Go over the listing below line by line and tally those containing "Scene". Give only the tally.

----

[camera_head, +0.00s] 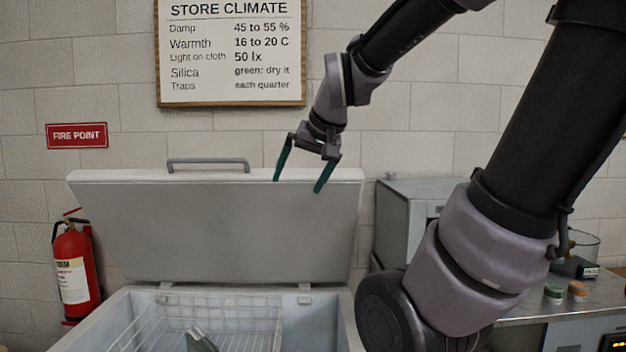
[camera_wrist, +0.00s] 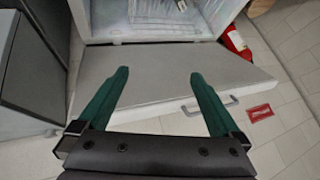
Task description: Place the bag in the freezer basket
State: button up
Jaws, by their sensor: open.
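The freezer is a white chest with its lid (camera_head: 215,225) standing open against the wall. A white wire basket (camera_head: 262,322) hangs inside it, cut off by the lower frame edge. A dark grey-green item (camera_head: 201,342), which seems to be the bag, shows within the basket's outline; only its top is visible, and its support is hidden. It is also small at the top of the wrist view (camera_wrist: 181,5). My gripper (camera_head: 298,186) is open and empty, high above the freezer, in front of the raised lid. Its green fingers (camera_wrist: 158,73) are spread apart in the wrist view.
A red fire extinguisher (camera_head: 75,265) stands left of the freezer. A grey cabinet (camera_head: 400,215) and a metal counter (camera_head: 560,308) with small jars (camera_head: 577,290) are on the right. The lid handle (camera_head: 208,163) sticks up. The air above the freezer opening looks clear.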

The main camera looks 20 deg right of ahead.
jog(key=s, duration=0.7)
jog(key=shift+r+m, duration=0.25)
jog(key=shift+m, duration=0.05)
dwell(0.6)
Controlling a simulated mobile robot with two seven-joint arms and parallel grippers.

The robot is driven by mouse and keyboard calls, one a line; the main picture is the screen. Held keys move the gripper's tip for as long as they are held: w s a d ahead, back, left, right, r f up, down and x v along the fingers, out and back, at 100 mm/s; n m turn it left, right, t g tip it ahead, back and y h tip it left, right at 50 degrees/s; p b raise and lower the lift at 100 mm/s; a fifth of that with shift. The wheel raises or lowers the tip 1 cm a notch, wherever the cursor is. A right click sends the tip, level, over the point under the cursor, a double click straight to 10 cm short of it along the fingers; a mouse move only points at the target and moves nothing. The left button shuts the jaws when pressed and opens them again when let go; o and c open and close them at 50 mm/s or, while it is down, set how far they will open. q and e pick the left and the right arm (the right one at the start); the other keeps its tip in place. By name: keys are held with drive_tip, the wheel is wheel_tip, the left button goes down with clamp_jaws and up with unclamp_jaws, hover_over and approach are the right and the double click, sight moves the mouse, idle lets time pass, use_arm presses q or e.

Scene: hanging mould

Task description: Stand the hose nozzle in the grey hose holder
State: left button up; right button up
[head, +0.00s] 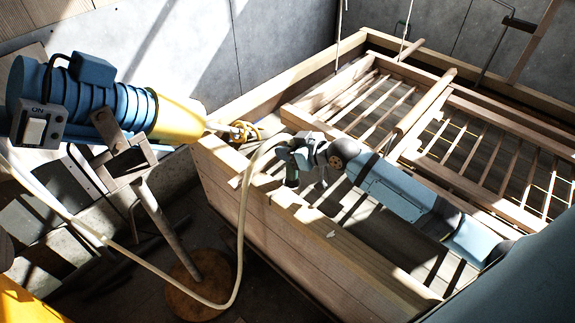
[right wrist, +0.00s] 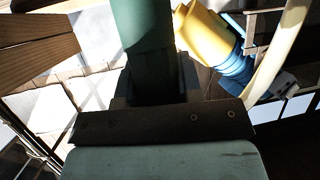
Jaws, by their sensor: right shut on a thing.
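My right gripper (head: 287,157) is over the near-left edge of the wooden frame. It is shut on the green hose nozzle (right wrist: 149,28), which runs up between the fingers in the right wrist view; a bit of green (head: 292,176) shows below the gripper in the head view. A cream hose (head: 240,225) hangs in a loop from near the gripper, passes low in front of the frame and rises to the left. I cannot make out the grey hose holder for certain. My left gripper is not in view.
Slatted wooden grids lie inside the frame.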

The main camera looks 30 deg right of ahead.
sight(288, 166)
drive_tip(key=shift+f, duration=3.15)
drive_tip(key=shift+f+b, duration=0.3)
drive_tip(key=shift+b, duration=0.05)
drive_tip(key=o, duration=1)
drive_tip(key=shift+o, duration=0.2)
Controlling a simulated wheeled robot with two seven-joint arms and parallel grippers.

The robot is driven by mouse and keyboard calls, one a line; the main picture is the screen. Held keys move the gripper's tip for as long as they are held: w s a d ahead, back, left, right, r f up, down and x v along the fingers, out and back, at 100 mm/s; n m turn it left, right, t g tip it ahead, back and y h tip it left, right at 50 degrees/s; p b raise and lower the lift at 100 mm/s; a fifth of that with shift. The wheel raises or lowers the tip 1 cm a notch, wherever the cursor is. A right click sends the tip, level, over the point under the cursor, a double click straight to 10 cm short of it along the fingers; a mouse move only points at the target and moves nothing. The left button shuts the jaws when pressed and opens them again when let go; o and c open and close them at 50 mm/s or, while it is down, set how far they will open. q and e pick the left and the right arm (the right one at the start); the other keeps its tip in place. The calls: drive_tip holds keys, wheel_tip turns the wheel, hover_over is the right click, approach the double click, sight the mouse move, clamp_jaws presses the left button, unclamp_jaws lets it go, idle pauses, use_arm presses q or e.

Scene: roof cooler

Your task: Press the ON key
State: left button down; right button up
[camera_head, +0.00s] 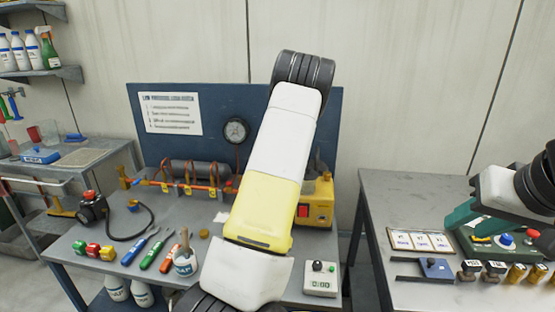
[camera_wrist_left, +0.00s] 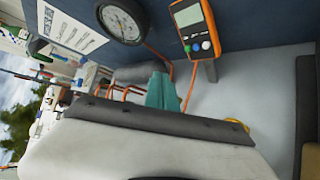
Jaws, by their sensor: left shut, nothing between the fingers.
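I cannot read which key is ON. My left gripper (camera_wrist_left: 162,92) has teal fingers, shut and empty, below and left of the meter and apart from it. In the head view my white and yellow left arm covers the middle of the bench and hides the left gripper and the meter. My right gripper (camera_head: 465,217), also teal, is at the far right; its opening is unclear.
The grey bench (camera_head: 328,252) carries a yellow box (camera_head: 322,203) with a red switch, a small white timer (camera_head: 320,278), screwdrivers and copper pipework (camera_head: 190,183). A gauge (camera_head: 236,130) is on the panel. The right table (camera_head: 395,200) holds a green control box, cards and several small cylinders.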

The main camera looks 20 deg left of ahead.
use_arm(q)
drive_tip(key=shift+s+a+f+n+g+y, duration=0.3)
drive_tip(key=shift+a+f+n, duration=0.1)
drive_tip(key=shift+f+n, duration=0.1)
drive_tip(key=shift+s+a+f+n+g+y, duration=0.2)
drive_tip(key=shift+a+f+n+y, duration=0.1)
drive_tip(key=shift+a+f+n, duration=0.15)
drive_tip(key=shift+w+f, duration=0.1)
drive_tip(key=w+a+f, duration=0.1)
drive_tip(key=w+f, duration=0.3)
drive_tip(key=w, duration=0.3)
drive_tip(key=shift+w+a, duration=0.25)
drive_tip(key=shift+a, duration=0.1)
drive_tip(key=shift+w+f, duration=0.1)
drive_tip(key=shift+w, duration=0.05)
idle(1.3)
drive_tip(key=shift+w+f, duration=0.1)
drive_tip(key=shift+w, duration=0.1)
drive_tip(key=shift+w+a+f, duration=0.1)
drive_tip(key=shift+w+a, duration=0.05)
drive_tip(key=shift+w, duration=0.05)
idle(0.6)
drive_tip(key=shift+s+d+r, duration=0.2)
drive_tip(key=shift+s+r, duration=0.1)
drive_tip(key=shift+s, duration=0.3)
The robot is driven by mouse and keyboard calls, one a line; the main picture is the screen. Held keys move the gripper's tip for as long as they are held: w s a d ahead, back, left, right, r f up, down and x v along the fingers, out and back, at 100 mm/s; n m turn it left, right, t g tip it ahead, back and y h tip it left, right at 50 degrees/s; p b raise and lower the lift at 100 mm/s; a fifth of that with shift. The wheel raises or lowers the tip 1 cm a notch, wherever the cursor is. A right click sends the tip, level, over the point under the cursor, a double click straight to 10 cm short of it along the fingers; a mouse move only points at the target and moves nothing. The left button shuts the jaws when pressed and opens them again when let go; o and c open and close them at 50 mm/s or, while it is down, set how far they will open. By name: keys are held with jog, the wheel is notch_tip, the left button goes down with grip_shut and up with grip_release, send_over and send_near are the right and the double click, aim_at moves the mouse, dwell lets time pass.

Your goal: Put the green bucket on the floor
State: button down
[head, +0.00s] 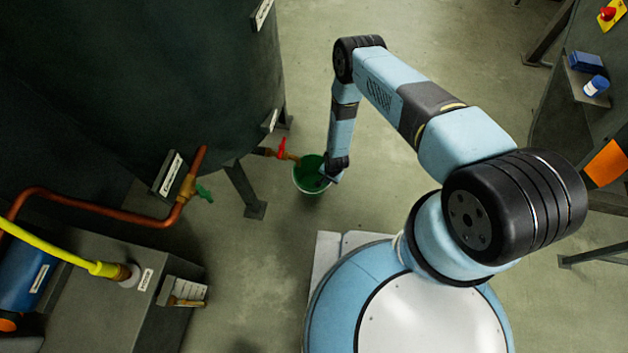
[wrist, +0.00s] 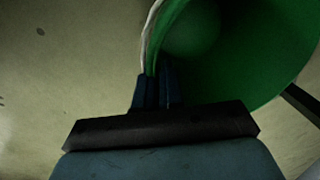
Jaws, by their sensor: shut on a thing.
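The green bucket (head: 309,182) shows in the head view below and right of the red-handled tap on the dark tank. Its open top faces the camera. My gripper (head: 332,174) is at the bucket's right rim. In the wrist view my gripper (wrist: 157,88) is shut on the rim of the bucket (wrist: 240,60), whose green inside fills the upper right. The bucket's underside is hidden, so I cannot tell whether it touches the floor (head: 260,280).
The tap with a red handle (head: 281,148) is close to the bucket, up and left. A tank leg (head: 244,190) stands left of the bucket. A grey box (head: 130,300) is at lower left. A bench with a blue-capped jar (head: 596,86) is at right. Floor above the bucket is clear.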

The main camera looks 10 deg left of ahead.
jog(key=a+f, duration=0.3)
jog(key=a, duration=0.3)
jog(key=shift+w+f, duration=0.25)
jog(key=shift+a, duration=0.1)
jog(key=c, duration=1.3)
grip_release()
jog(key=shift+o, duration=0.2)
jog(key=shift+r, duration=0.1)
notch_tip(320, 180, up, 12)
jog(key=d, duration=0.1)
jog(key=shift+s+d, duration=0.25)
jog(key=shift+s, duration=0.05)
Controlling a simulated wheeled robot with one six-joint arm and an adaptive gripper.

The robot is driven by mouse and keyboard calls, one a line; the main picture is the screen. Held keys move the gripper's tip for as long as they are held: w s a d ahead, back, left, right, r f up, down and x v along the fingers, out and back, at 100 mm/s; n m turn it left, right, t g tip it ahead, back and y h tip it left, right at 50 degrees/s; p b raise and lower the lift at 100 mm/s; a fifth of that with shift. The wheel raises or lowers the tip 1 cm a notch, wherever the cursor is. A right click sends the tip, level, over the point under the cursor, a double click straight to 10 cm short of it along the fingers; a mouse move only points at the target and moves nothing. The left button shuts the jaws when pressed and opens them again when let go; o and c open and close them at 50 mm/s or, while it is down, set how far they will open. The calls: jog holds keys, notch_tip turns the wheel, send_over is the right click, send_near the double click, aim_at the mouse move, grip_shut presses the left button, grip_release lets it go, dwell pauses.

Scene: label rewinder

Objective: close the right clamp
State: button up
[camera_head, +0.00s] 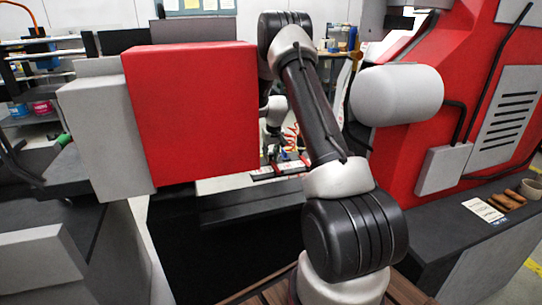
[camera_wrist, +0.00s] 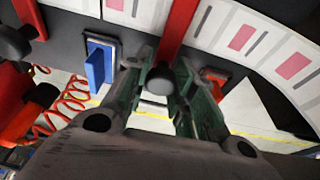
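In the wrist view, my gripper (camera_wrist: 161,92) has its two green-lined fingers apart, one on each side of a dark round knob (camera_wrist: 160,78). The knob is at the lower end of a red bar (camera_wrist: 177,28) that comes down from the top; this looks like a clamp handle. Whether the fingers touch the knob, I cannot tell. A similar red bar with a black knob (camera_wrist: 14,43) is at the far left. In the head view, my gripper is small and partly hidden behind my arm, near low red and white parts (camera_head: 292,167).
In the wrist view, a blue block (camera_wrist: 96,68) stands left of my fingers, and a red coiled hose (camera_wrist: 62,108) lies farther left. A label strip with pink patches (camera_wrist: 243,37) curves at the upper right. In the head view, a large red box (camera_head: 195,115) stands left of my arm.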

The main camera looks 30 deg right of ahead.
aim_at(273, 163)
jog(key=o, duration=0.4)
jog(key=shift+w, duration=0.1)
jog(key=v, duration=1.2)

----

### Response below:
3